At Women’s Health Specialists on Ethan Way in the Arden-Arcade area of Sacramento, students from American River College Students For Life club joined other anti-abortion protesters participating in 40 Days for Life last month.
Katheryn White, the club treasurer, said she has “always prayed about it” but that “coming to American River College became (her) opportunity to become involved in the pro-life movement and actually do something actively.”
White said that while past anti-abortion protesters focused on chanting, the new generation of activists focuses on providing a “prayerful atmosphere” and “alternate resources.”
“We can’t go inside the parking lot but we stand (on the sidewalk) and hold our literature and if they respond positively, open their window, then we can go forward and give it to them and say, ‘Here’s some information about alternative resources,’” White said.
Daniel Madrid joined ARC Students For Life, a chapter of Students For Life of America, because of his strong feelings about abortion.
“From our perspective, abortion is murder and therefore abortion being legal in the United States is genocide,” Madrid said.

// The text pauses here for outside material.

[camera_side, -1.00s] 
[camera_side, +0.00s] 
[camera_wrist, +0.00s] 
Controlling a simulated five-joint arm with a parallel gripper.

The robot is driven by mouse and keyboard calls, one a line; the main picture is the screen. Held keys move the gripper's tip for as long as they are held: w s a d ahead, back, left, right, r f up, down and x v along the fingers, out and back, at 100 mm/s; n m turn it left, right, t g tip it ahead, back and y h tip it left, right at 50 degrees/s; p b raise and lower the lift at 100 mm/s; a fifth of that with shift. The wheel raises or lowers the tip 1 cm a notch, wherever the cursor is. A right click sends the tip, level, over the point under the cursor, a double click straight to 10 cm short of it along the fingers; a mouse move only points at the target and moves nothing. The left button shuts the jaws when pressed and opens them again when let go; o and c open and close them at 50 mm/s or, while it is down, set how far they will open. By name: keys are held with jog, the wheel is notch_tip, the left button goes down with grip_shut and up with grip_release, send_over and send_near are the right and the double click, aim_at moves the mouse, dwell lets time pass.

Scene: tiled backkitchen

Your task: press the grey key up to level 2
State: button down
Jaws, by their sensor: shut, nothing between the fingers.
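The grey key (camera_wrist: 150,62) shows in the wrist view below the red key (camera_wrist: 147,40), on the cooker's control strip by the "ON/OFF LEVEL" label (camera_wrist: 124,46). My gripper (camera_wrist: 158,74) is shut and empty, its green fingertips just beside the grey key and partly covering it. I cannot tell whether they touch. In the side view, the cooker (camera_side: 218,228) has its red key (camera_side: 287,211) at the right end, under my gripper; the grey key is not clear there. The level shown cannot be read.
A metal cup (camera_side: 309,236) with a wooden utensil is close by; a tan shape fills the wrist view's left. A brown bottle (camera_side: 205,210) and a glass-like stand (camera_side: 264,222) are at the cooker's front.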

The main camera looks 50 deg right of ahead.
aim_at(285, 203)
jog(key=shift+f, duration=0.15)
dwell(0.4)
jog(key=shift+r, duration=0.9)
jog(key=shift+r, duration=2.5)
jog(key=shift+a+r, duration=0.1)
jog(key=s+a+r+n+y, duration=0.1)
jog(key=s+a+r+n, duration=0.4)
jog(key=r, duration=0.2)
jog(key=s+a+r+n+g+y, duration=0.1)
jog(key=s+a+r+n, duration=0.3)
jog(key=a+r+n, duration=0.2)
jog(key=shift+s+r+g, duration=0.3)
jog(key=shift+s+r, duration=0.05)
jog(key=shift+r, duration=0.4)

Madrid went with other students to the anti-abortion rally March For Life in San Francisco in January where protesters held signs saying, “We are the pro-life generation.”
According to a Gallup poll, the number of young people aged 18 to 29 who believe abortion should be illegal in all circumstances has risen from 15 to 23 percent from 1995 to today.
Wynette Sills is a leading figure in Sacramento’s participation in 40 Days For Life.
“Our presence there at the sidewalk is not a picket, nor a protest, but a peaceful presence based on compassion and a desire to help,” Sills said in an email to the Current.
“Students for Life is a huge success story,” Sills said. “Young people are increasingly aware that abortion is the number one Human Rights issue of their generation, wherein the dignity of human life is tragically based upon whether someone is ‘wanted’ or ‘convenient’ or ‘perfect.’”
Madrid said that he feels his work with Students For Life is rewarding but that sometimes he wishes he could do more.
“When you take a position on an issue like this, your conscience is constantly reminding you (that) you could be doing more,” he said. “I don’t have to be taking classes or spending my time learning music, I could be devoting all my time and energy to this cause and sometimes I feel bad about that, but I do all I can do with the time that I do.”